(Records excerpted from a collection)
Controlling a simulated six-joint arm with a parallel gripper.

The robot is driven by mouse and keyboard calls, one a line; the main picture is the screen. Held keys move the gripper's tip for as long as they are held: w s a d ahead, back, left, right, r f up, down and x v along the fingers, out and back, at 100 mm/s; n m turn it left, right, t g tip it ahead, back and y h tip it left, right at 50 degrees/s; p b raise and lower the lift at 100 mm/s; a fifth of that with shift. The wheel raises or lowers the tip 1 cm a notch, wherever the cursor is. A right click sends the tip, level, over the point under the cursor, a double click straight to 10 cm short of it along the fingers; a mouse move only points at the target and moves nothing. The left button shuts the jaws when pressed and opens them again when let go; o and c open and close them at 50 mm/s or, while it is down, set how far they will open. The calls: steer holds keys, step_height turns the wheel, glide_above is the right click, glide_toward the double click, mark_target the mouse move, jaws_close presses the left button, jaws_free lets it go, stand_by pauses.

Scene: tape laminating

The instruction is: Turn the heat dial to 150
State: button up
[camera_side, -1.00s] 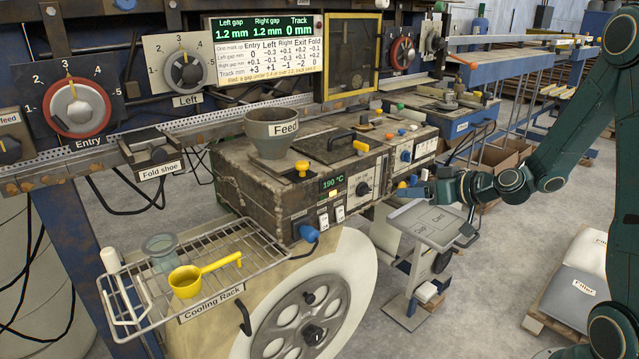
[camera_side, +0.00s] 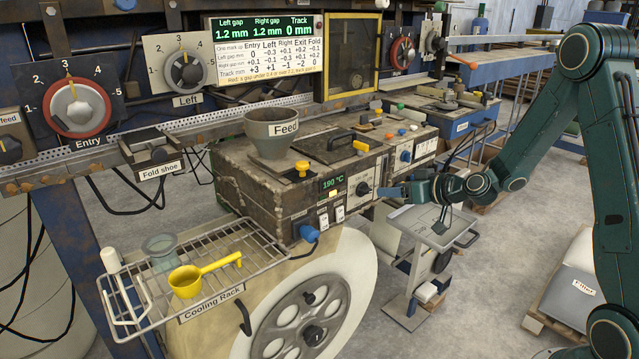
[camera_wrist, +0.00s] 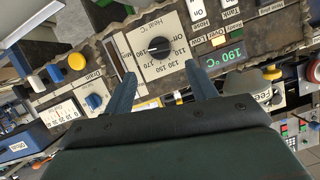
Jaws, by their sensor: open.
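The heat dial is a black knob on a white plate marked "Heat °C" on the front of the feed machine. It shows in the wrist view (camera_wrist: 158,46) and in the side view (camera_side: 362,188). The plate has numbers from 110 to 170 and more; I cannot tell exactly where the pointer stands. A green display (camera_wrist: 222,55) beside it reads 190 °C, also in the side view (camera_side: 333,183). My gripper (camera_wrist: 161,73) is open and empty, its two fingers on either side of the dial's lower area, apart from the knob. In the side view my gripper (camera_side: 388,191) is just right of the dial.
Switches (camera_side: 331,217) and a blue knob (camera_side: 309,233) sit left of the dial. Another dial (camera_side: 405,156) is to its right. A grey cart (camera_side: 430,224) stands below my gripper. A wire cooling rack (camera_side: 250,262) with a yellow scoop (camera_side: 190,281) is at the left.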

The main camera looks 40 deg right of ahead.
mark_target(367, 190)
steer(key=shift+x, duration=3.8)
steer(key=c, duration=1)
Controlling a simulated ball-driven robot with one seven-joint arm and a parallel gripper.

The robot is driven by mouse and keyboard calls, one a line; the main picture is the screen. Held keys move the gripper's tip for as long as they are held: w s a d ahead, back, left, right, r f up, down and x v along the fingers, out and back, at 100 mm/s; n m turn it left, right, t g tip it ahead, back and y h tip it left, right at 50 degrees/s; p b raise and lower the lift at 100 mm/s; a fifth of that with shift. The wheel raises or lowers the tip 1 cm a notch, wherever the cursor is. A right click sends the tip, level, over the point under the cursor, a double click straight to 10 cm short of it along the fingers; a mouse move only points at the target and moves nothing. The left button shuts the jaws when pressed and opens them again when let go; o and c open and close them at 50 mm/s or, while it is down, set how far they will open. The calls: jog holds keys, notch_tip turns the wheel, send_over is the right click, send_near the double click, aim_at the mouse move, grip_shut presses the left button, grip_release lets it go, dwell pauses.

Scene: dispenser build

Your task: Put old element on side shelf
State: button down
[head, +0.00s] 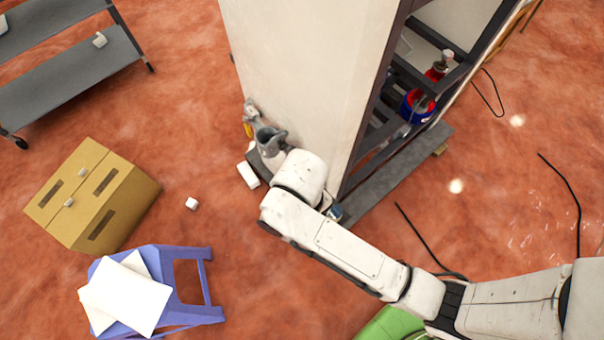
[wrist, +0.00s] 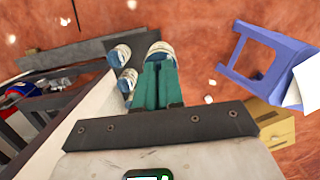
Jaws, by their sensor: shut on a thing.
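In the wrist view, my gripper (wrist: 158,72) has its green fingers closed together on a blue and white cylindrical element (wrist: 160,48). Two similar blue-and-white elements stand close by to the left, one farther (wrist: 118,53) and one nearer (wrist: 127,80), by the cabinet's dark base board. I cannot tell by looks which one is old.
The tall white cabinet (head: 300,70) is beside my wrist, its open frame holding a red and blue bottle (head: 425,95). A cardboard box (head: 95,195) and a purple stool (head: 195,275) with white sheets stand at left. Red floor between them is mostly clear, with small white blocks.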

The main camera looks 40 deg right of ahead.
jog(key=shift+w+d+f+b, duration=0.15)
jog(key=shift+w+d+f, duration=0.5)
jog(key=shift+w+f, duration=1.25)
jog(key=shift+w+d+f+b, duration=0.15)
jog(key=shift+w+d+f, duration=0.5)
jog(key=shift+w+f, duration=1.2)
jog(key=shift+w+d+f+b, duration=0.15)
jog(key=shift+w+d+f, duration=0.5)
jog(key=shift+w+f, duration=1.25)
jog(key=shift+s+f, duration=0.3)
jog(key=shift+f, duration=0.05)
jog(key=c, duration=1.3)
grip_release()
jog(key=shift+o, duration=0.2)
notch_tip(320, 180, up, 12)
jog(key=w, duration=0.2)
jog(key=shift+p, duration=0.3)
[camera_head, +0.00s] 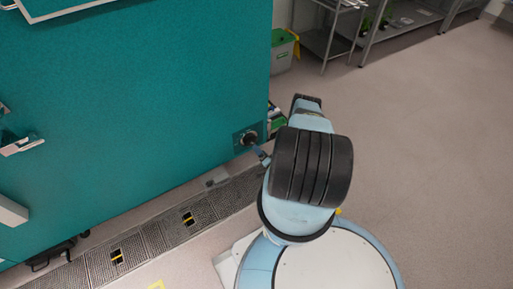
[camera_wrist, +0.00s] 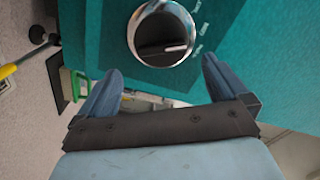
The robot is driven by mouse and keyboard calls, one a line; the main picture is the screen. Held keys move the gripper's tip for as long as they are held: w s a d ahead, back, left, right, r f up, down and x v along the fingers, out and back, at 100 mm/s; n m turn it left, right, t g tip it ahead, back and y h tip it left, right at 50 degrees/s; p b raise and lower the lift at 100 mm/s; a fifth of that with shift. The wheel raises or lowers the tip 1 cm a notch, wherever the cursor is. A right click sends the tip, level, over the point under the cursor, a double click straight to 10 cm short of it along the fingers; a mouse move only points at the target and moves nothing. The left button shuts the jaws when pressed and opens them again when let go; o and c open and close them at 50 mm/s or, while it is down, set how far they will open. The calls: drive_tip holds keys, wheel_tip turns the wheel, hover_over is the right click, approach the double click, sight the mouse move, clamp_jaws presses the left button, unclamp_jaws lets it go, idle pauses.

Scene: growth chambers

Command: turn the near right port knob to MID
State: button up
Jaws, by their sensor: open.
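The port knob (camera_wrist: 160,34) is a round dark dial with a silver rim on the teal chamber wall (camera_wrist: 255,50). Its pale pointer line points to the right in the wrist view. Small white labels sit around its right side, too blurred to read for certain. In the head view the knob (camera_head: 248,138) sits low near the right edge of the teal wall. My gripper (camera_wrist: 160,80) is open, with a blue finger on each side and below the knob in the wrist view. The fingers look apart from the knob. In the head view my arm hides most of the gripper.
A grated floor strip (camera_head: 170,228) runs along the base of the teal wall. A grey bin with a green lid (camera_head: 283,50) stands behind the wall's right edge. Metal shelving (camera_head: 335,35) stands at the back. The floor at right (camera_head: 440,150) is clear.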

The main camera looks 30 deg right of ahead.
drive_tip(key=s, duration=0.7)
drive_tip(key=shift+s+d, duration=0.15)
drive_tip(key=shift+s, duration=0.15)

## [Stated problem]
Any pictures should be dropped; transcribe the rest of the records above exactly.

## [Full response]
Controlling a simulated six-joint arm with a parallel gripper.

The robot is driven by mouse and keyboard calls, one a line; the main picture is the screen. Held keys move the gripper's tip for as long as they are held: w s a d ahead, back, left, right, r f up, down and x v along the fingers, out and back, at 100 mm/s; n m turn it left, right, t g tip it ahead, back and y h tip it left, right at 50 degrees/s; p b raise and lower the lift at 100 mm/s; a fifth of that with shift. The wheel raises or lowers the tip 1 cm a notch, wherever the cursor is. A right click sends the tip, level, over the point under the cursor, a double click straight to 10 cm short of it along the fingers; a mouse move only points at the target and moves nothing. The left button shuts the jaws when pressed and opens them again when let go; o and c open and close them at 50 mm/s or, while it is down, set how far they will open. The calls: steer holds keys, step_height turns the wheel, glide_above is the right click, glide_toward the double click, mark_target the mouse move, jaws_close presses the left button, jaws_free lets it go, stand_by pauses.

Scene: tape laminating

The instruction is: Turn the heat dial to 150
State: button up
[camera_side, -1.00s] 
[camera_side, +0.00s] 
[camera_wrist, +0.00s] 
Jaws, by their sensor: open.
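The heat dial is a black knob on a white plate marked "Heat °C" on the front of the feed machine. It shows in the wrist view (camera_wrist: 158,46) and in the side view (camera_side: 362,188). The plate has numbers from 110 to 170 and more; I cannot tell exactly where the pointer stands. A green display (camera_wrist: 222,55) beside it reads 190 °C, also in the side view (camera_side: 333,183). My gripper (camera_wrist: 161,73) is open and empty, its two fingers on either side of the dial's lower area, apart from the knob. In the side view my gripper (camera_side: 388,191) is just right of the dial.
Switches (camera_side: 331,217) and a blue knob (camera_side: 309,233) sit left of the dial. Another dial (camera_side: 405,156) is to its right. A grey cart (camera_side: 430,224) stands below my gripper. A wire cooling rack (camera_side: 250,262) with a yellow scoop (camera_side: 190,281) is at the left.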

The main camera looks 40 deg right of ahead.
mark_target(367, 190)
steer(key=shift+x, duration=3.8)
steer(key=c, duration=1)
Controlling a simulated ball-driven robot with one seven-joint arm and a parallel gripper.

The robot is driven by mouse and keyboard calls, one a line; the main picture is the screen. Held keys move the gripper's tip for as long as they are held: w s a d ahead, back, left, right, r f up, down and x v along the fingers, out and back, at 100 mm/s; n m turn it left, right, t g tip it ahead, back and y h tip it left, right at 50 degrees/s; p b raise and lower the lift at 100 mm/s; a fifth of that with shift. The wheel raises or lowers the tip 1 cm a notch, wherever the cursor is. A right click sends the tip, level, over the point under the cursor, a double click straight to 10 cm short of it along the fingers; a mouse move only points at the target and moves nothing. The left button shuts the jaws when pressed and opens them again when let go; o and c open and close them at 50 mm/s or, while it is down, set how far they will open. The calls: jog holds keys, notch_tip turns the wheel, send_over is the right click, send_near the double click, aim_at the mouse move, grip_shut presses the left button, grip_release lets it go, dwell pauses.

Scene: dispenser build

Your task: Put old element on side shelf
State: button down
[head, +0.00s] 
[wrist, +0.00s] 
Jaws, by their sensor: shut on a thing.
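In the wrist view, my gripper (wrist: 158,72) has its green fingers closed together on a blue and white cylindrical element (wrist: 160,48). Two similar blue-and-white elements stand close by to the left, one farther (wrist: 118,53) and one nearer (wrist: 127,80), by the cabinet's dark base board. I cannot tell by looks which one is old.
The tall white cabinet (head: 300,70) is beside my wrist, its open frame holding a red and blue bottle (head: 425,95). A cardboard box (head: 95,195) and a purple stool (head: 195,275) with white sheets stand at left. Red floor between them is mostly clear, with small white blocks.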

The main camera looks 40 deg right of ahead.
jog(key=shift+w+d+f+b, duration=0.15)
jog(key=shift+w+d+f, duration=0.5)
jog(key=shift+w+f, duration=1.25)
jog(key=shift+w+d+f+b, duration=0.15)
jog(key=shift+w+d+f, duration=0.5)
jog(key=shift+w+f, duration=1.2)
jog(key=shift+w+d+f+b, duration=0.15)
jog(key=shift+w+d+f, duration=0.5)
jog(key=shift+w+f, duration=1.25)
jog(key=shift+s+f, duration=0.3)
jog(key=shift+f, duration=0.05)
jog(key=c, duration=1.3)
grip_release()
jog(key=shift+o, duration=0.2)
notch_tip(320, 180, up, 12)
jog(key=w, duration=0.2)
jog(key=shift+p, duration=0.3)
[camera_head, +0.00s] 
[camera_wrist, +0.00s] 
The robot is driven by mouse and keyboard calls, one a line; the main picture is the screen. Held keys move the gripper's tip for as long as they are held: w s a d ahead, back, left, right, r f up, down and x v along the fingers, out and back, at 100 mm/s; n m turn it left, right, t g tip it ahead, back and y h tip it left, right at 50 degrees/s; p b raise and lower the lift at 100 mm/s; a fifth of that with shift. The wheel raises or lowers the tip 1 cm a notch, wherever the cursor is. A right click sends the tip, level, over the point under the cursor, a double click straight to 10 cm short of it along the fingers; a mouse move only points at the target and moves nothing. The left button shuts the jaws when pressed and opens them again when let go; o and c open and close them at 50 mm/s or, while it is down, set how far they will open. The calls: drive_tip holds keys, wheel_tip turns the wheel, hover_over is the right click, approach the double click, sight the mouse move, clamp_jaws presses the left button, unclamp_jaws lets it go, idle pauses.

Scene: growth chambers

Command: turn the near right port knob to MID
State: button up
Jaws, by their sensor: open.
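The port knob (camera_wrist: 160,34) is a round dark dial with a silver rim on the teal chamber wall (camera_wrist: 255,50). Its pale pointer line points to the right in the wrist view. Small white labels sit around its right side, too blurred to read for certain. In the head view the knob (camera_head: 248,138) sits low near the right edge of the teal wall. My gripper (camera_wrist: 160,80) is open, with a blue finger on each side and below the knob in the wrist view. The fingers look apart from the knob. In the head view my arm hides most of the gripper.
A grated floor strip (camera_head: 170,228) runs along the base of the teal wall. A grey bin with a green lid (camera_head: 283,50) stands behind the wall's right edge. Metal shelving (camera_head: 335,35) stands at the back. The floor at right (camera_head: 440,150) is clear.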

The main camera looks 30 deg right of ahead.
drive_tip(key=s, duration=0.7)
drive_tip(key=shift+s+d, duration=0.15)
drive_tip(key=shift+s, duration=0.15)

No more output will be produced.